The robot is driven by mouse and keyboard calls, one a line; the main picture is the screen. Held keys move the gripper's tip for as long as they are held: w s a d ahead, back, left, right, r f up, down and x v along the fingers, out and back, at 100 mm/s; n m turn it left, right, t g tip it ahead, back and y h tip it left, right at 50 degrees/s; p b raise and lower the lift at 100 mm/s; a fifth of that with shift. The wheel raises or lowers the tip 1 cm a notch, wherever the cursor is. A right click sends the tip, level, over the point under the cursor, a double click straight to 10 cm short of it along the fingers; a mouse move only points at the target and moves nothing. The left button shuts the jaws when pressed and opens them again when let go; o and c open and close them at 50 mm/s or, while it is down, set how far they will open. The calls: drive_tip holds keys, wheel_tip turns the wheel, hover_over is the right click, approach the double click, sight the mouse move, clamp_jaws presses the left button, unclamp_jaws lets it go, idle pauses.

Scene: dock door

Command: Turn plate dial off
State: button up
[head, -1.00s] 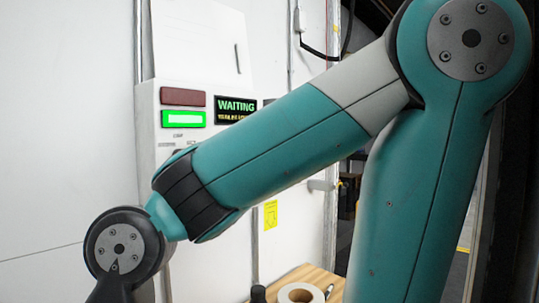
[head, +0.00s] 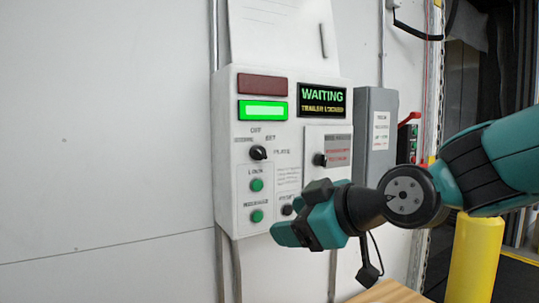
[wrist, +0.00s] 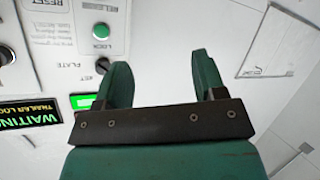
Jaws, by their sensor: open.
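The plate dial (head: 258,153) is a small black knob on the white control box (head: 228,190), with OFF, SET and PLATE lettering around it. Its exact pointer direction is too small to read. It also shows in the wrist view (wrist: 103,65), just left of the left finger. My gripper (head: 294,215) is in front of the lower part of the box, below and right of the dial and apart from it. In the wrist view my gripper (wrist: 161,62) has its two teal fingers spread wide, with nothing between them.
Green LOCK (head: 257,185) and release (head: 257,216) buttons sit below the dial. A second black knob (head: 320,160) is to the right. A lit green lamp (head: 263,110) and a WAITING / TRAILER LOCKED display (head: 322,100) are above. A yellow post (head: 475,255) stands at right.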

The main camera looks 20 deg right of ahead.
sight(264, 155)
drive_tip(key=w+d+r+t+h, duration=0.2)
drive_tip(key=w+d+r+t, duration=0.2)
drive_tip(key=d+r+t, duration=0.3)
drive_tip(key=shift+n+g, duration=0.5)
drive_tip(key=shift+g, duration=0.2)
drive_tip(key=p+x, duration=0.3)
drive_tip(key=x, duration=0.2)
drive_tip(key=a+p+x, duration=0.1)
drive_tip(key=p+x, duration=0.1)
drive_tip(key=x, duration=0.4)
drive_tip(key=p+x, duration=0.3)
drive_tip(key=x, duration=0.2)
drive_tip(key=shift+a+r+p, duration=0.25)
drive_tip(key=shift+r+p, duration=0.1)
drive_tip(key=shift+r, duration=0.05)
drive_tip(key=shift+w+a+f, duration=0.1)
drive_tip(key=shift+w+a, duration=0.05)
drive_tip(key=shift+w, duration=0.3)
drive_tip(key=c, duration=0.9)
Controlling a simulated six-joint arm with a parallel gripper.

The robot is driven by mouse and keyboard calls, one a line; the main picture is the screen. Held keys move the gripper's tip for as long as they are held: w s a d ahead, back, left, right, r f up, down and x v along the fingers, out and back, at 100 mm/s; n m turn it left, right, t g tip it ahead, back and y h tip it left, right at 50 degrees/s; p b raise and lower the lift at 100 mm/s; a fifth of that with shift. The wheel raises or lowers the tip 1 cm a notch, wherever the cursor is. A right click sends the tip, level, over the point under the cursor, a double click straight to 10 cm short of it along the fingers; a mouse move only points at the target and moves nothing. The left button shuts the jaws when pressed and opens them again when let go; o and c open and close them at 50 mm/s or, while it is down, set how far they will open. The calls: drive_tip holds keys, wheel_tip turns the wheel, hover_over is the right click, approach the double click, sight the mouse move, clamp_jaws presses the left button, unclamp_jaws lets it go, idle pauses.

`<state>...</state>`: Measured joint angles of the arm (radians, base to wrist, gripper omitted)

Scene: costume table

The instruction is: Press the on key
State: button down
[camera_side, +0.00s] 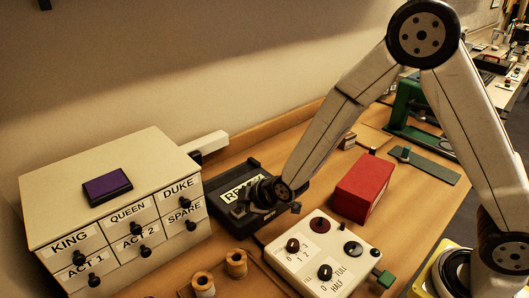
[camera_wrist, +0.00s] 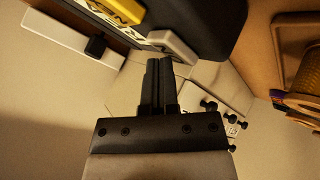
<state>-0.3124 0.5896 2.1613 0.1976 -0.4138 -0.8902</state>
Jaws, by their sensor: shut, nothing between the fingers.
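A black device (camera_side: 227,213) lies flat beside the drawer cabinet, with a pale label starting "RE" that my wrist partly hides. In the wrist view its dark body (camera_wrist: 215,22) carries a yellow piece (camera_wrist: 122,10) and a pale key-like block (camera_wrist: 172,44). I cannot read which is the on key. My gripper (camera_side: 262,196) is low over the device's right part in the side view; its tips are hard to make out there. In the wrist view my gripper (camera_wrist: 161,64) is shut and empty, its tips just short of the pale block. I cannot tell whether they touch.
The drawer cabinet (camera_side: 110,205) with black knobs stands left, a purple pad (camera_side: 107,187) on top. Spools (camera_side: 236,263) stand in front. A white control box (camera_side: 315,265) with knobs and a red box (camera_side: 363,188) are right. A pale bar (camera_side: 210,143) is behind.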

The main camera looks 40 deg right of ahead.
______________________________
▶ What is asked
Each entry must be retyped word for word, with every image omitted.

▶ Solution to this task
The robot is driven by mouse and keyboard calls, one a line; the main picture is the screen. Held keys move the gripper's tip for as long as they are held: w s a d ahead, back, left, right, r f up, down and x v along the fingers, out and back, at 100 mm/s; n m turn it left, right, t g tip it ahead, back and y h tip it left, right at 50 degrees/s; p b raise and lower the lift at 100 mm/s; a fifth of that with shift. The wheel raises or lowers the tip 1 cm a notch, wherever the cursor is. A right click sends the tip, level, over the point under the cursor, a double click straight to 10 cm short of it along the fingers; a mouse move only points at the target and moves nothing. The left button shuts the jaws when pressed and opens them again when let go; o and c open and close them at 50 mm/s or, while it is down, set how far they will open. The calls: drive_tip holds keys, wheel_tip turns the wheel, hover_over is the right click, approach the double click, sight the mouse move, clamp_jaws presses the left button, unclamp_jaws lets it go, idle pauses.

Scene: dock door

Command: Turn plate dial off
State: button up
[head, -1.00s] 
[head, +0.00s] 
[wrist, +0.00s] 
Jaws, by their sensor: open.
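The plate dial (head: 258,153) is a small black knob on the white control box (head: 228,190), with OFF, SET and PLATE lettering around it. Its exact pointer direction is too small to read. It also shows in the wrist view (wrist: 103,65), just left of the left finger. My gripper (head: 294,215) is in front of the lower part of the box, below and right of the dial and apart from it. In the wrist view my gripper (wrist: 161,62) has its two teal fingers spread wide, with nothing between them.
Green LOCK (head: 257,185) and release (head: 257,216) buttons sit below the dial. A second black knob (head: 320,160) is to the right. A lit green lamp (head: 263,110) and a WAITING / TRAILER LOCKED display (head: 322,100) are above. A yellow post (head: 475,255) stands at right.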

The main camera looks 20 deg right of ahead.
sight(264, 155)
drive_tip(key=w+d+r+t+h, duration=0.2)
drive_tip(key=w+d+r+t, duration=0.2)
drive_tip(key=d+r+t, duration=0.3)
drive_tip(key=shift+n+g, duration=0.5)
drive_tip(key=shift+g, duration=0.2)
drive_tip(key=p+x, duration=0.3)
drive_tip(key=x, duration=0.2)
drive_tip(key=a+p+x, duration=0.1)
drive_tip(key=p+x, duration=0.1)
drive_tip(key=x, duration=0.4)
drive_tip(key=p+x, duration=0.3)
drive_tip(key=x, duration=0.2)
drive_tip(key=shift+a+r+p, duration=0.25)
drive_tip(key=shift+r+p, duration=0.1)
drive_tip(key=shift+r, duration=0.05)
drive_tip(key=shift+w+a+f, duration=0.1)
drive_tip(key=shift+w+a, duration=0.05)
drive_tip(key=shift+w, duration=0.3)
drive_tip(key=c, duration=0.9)
Controlling a simulated six-joint arm with a parallel gripper.

The robot is driven by mouse and keyboard calls, one a line; the main picture is the screen. Held keys move the gripper's tip for as long as they are held: w s a d ahead, back, left, right, r f up, down and x v along the fingers, out and back, at 100 mm/s; n m turn it left, right, t g tip it ahead, back and y h tip it left, right at 50 degrees/s; p b raise and lower the lift at 100 mm/s; a fifth of that with shift. The wheel raises or lowers the tip 1 cm a notch, wherever the cursor is. A right click sends the tip, level, over the point under the cursor, a double click straight to 10 cm short of it along the fingers; a mouse move only points at the target and moves nothing. The left button shuts the jaws when pressed and opens them again when let go; o and c open and close them at 50 mm/s or, while it is down, set how far they will open. The calls: drive_tip holds keys, wheel_tip turns the wheel, hover_over is the right click, approach the double click, sight the mouse move, clamp_jaws presses the left button, unclamp_jaws lets it go, idle pauses.

`<state>...</state>`: Measured joint angles of the arm (radians, base to wrist, gripper omitted)

Scene: costume table

The instruction is: Press the on key
State: button down
[camera_side, +0.00s] 
[camera_wrist, +0.00s] 
<state>-0.3124 0.5896 2.1613 0.1976 -0.4138 -0.8902</state>
Jaws, by their sensor: shut, nothing between the fingers.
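A black device (camera_side: 227,213) lies flat beside the drawer cabinet, with a pale label starting "RE" that my wrist partly hides. In the wrist view its dark body (camera_wrist: 215,22) carries a yellow piece (camera_wrist: 122,10) and a pale key-like block (camera_wrist: 172,44). I cannot read which is the on key. My gripper (camera_side: 262,196) is low over the device's right part in the side view; its tips are hard to make out there. In the wrist view my gripper (camera_wrist: 161,64) is shut and empty, its tips just short of the pale block. I cannot tell whether they touch.
The drawer cabinet (camera_side: 110,205) with black knobs stands left, a purple pad (camera_side: 107,187) on top. Spools (camera_side: 236,263) stand in front. A white control box (camera_side: 315,265) with knobs and a red box (camera_side: 363,188) are right. A pale bar (camera_side: 210,143) is behind.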

The main camera looks 40 deg right of ahead.

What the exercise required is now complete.